If you don't know the answers to questions such as these you really should listen to this webinar:
- What are some of the examples of hidden successor liabilities that could radically affect the negotiations of asset agreements?
- How should government approvals be handled in the context of asset acquisitions?
- How do legal fees associated with asset sales compare to legal fees associated with stock sales?
- What is the significance of disclosure representations?
- How should indemnifications in connection with bulk sales be negotiated?
- How can solvency representations mitigate the risks of being accused of fraudulent conveyances?
- How might consents for change of control be drafted so as to best reduce the leverage of third parties?
- How should attorney-client privilege issues be addressed so as not to yield advantage to third parties?
- Why are integration clauses crucial for asset buyers?
- Under what circumstances can shareholders of selling companies be proportionately responsible for liabilities of liquidated companies?
- To what extent might buyers be required to pay already incurred employee benefits such as vacation days and federal payroll taxes?
Course Leader: David I. Albin, Partner, Finn Dixon & Herling LLP
David Albin is a partner of Finn Dixon & Herling representing clients in the areas of mergers and acquisitions, private equity and venture capital and securities law and general representation.
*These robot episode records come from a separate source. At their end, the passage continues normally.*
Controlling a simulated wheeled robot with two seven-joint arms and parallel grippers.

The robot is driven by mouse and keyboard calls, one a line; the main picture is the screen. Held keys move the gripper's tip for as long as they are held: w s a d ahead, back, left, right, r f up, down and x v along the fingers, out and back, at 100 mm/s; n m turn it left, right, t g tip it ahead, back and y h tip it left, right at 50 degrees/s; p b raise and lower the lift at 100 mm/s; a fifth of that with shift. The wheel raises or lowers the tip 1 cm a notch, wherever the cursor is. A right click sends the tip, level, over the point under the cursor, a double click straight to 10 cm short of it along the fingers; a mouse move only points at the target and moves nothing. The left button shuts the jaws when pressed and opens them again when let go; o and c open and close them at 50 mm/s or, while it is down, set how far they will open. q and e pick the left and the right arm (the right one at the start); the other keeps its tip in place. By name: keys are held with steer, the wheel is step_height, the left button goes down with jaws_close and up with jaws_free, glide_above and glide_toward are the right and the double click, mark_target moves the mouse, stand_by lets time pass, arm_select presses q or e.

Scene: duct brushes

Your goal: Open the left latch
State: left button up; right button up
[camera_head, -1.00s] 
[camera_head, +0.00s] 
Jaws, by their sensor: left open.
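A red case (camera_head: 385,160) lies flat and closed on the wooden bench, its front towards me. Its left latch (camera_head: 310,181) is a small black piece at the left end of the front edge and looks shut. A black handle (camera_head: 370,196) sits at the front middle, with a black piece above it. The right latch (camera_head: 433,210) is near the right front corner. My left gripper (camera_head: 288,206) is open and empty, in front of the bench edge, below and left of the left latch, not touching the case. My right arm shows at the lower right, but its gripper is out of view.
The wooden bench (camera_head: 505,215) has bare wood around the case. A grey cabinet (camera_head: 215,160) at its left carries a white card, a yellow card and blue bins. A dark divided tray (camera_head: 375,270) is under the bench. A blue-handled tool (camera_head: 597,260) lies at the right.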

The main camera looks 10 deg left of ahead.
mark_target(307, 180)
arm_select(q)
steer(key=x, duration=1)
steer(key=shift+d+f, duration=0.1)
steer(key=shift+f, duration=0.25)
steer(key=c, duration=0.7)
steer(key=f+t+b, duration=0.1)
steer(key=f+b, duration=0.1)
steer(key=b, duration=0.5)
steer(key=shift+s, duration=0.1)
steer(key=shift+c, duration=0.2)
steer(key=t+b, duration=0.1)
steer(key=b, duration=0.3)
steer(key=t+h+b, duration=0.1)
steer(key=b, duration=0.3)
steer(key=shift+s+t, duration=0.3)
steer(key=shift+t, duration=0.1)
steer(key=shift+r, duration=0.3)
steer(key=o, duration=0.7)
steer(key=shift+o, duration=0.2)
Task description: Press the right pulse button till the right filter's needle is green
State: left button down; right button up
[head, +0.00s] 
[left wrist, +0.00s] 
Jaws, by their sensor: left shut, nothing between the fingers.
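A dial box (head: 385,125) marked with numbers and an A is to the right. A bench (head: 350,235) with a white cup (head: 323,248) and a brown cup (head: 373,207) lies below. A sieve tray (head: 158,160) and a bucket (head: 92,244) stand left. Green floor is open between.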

Mr. Albin has significant experience representing private equity and venture capital groups, as well as public and private companies, in their acquisition, disposition, investment, formation and other activities. Clients for whom Mr. Albin has recently provided merger transactional advice include Warwick Group, Palm Ventures, Memry Corporation and Return Path, Inc. Recent representative transactions would include the sale of a public health care product manufacturer to an Italian public company, the sale of a controlling interest in a chain of "for-profit" universities to a private equity fund, the purchase of a controlling interest in an e-business company and the asset sale of a major manufacturer of flooring products to a public company.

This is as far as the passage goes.